### PROBLEM STATEMENT
Emit the data below verbatim, stripping out any pictures.

### STORED DATA
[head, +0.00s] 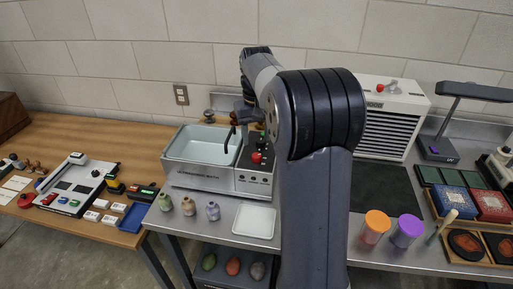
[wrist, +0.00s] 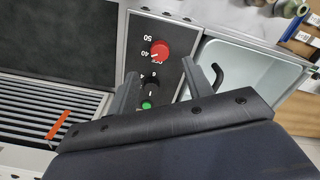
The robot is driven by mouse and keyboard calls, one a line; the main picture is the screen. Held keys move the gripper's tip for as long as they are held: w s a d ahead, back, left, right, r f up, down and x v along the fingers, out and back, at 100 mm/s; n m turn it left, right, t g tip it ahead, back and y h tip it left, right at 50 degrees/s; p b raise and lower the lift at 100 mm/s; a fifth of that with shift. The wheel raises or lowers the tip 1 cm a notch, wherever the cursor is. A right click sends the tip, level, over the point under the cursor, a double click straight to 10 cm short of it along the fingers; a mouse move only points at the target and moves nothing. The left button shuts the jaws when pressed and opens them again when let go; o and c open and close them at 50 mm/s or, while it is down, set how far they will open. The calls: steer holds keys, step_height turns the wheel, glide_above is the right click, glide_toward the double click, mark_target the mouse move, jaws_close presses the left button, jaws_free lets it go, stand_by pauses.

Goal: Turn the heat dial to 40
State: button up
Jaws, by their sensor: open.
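The red heat dial (wrist: 161,49) sits on a black panel (wrist: 137,27) in the wrist view, with the numbers 50 and 40 upside down beside it. A pale mark on its lower left edge lies near the 40; its exact setting is hard to tell. My gripper (wrist: 160,68) is open, its two fingers over the panel on either side, tips just short of the dial in the picture. It does not visibly grip anything.
A smaller black knob and a green button (wrist: 146,105) lie on the panel between my fingers. A black curved spout (wrist: 217,75) stands by the basin (wrist: 245,72). A slatted white unit (head: 391,117) stands right of my arm. Small vases (head: 189,206) stand before the bath.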

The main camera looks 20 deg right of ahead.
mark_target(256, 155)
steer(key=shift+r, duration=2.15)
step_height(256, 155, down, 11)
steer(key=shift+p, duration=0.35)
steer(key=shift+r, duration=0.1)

### SOLUTION TO THE EXERCISE
[head, +0.00s] 
[wrist, +0.00s] 
The robot is driven by mouse and keyboard calls, one a line; the main picture is the screen. Held keys move the gripper's tip for as long as they are held: w s a d ahead, back, left, right, r f up, down and x v along the fingers, out and back, at 100 mm/s; n m turn it left, right, t g tip it ahead, back and y h tip it left, right at 50 degrees/s; p b raise and lower the lift at 100 mm/s; a fifth of that with shift. The wheel raises or lowers the tip 1 cm a notch, wherever the cursor is. A right click sends the tip, level, over the point under the cursor, a double click straight to 10 cm short of it along the fingers; a mouse move only points at the target and moves nothing. The left button shuts the jaws when pressed and opens them again when let go; o and c open and close them at 50 mm/s or, while it is down, set how far they will open. The calls: steer holds keys, step_height turns the wheel, glide_above is the right click, glide_toward the double click, mark_target the mouse move, jaws_close presses the left button, jaws_free lets it go, stand_by pauses.

Goal: Turn the heat dial to 40
State: button up
Jaws, by their sensor: open.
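The red heat dial (wrist: 161,49) sits on a black panel (wrist: 137,27) in the wrist view, with the numbers 50 and 40 upside down beside it. A pale mark on its lower left edge lies near the 40; its exact setting is hard to tell. My gripper (wrist: 160,68) is open, its two fingers over the panel on either side, tips just short of the dial in the picture. It does not visibly grip anything.
A smaller black knob and a green button (wrist: 146,105) lie on the panel between my fingers. A black curved spout (wrist: 217,75) stands by the basin (wrist: 245,72). A slatted white unit (head: 391,117) stands right of my arm. Small vases (head: 189,206) stand before the bath.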

The main camera looks 20 deg right of ahead.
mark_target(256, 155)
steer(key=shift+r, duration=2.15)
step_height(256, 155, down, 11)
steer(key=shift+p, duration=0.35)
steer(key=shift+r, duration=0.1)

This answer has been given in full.